2.1 ORGANIZATION; GOOD STANDING;
QUALIFICATION AND POWER.
The Corporation
is duly organized, validly existing and in good standing
under the laws of the State of Delaware,
and has all requisite power and
authority to own, lease and operate its
properties and assets and to carry on
its business as presently being conducted.
The Corporation is qualified or
licensed to do business and is in good
standing in every jurisdiction in which
the failure to so qualify, be licensed or
be in good standing, individually or
in the aggregate, could have a material
adverse effect on the Corporation.
2.2 AUTHORIZATION.
(a) The
Corporation has all requisite power and authority to execute
and
deliver this Agreement and any and all
instruments necessary or appropriate in
order to effectuate fully the terms and
conditions of this Agreement, and the
transactions contemplated hereby. This
Agreement has been duly authorized by all
necessary action (corporate or otherwise)

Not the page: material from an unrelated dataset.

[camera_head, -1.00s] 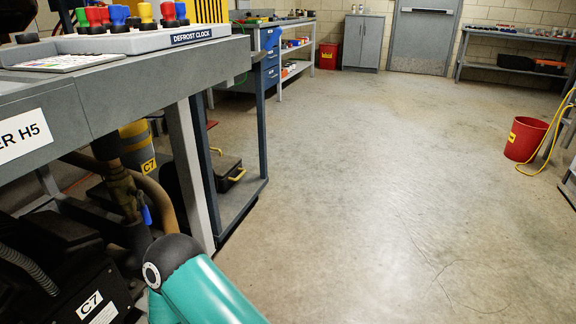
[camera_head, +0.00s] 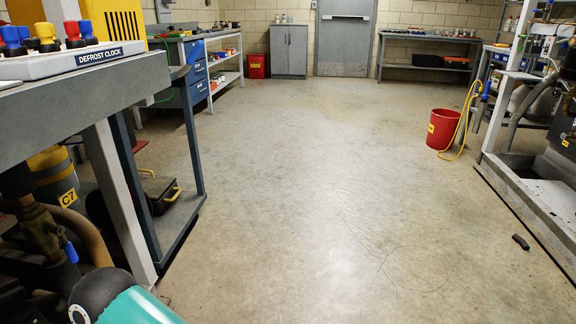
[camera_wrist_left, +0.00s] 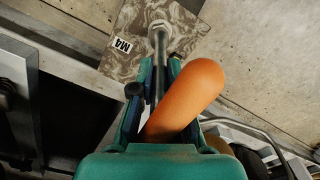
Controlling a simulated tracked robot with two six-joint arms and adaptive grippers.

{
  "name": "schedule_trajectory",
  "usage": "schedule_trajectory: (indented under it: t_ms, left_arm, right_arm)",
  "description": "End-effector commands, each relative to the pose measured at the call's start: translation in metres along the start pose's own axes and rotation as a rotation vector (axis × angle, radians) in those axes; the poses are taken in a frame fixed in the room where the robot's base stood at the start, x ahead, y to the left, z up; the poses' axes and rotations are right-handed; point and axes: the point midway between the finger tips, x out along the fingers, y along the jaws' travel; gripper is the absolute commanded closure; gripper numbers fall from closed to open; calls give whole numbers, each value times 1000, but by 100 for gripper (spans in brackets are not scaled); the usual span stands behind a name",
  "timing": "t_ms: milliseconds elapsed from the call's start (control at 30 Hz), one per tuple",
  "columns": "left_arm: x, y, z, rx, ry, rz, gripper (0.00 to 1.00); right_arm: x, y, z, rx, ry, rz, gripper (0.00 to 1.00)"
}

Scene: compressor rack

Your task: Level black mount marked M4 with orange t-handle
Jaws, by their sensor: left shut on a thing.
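In the left wrist view, my left gripper (camera_wrist_left: 160,88) is shut on the orange t-handle (camera_wrist_left: 192,92). The orange grip lies slanted between and over the teal fingers. A metal shaft with a nut (camera_wrist_left: 160,28) runs out past the fingertips. Beyond it is a marbled grey-brown plate or block with a white M4 label (camera_wrist_left: 122,45); it looks brown rather than black. The shaft end overlaps this piece, and I cannot tell whether they touch. In the head view only part of my teal arm shows at the bottom left; neither gripper is visible there.
A grey bench with the DEFROST CLOCK panel (camera_head: 98,56) stands close on the left, with a yellow C7 cylinder (camera_head: 55,178) below. A red bucket (camera_head: 444,128) stands at the right beside a rack frame (camera_head: 507,80). The middle floor (camera_head: 300,180) is clear.

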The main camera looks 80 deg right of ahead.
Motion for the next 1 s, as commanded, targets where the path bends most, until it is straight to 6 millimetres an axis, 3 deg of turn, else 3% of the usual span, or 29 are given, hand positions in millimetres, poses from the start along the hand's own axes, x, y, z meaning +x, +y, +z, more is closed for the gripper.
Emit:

on the part of the Corporation and
this Agreement has been duly executed and
delivered by the Corporation and
constitutes the valid and legally binding
obligation of the Corporation,
enforceable in accordance with its terms
and conditions, subject, as to
enforcement, to bankruptcy, insolvency,
reorganization, moratorium and similar
laws of general applicability relating to
or affecting creditors' rights and to
general equity principles.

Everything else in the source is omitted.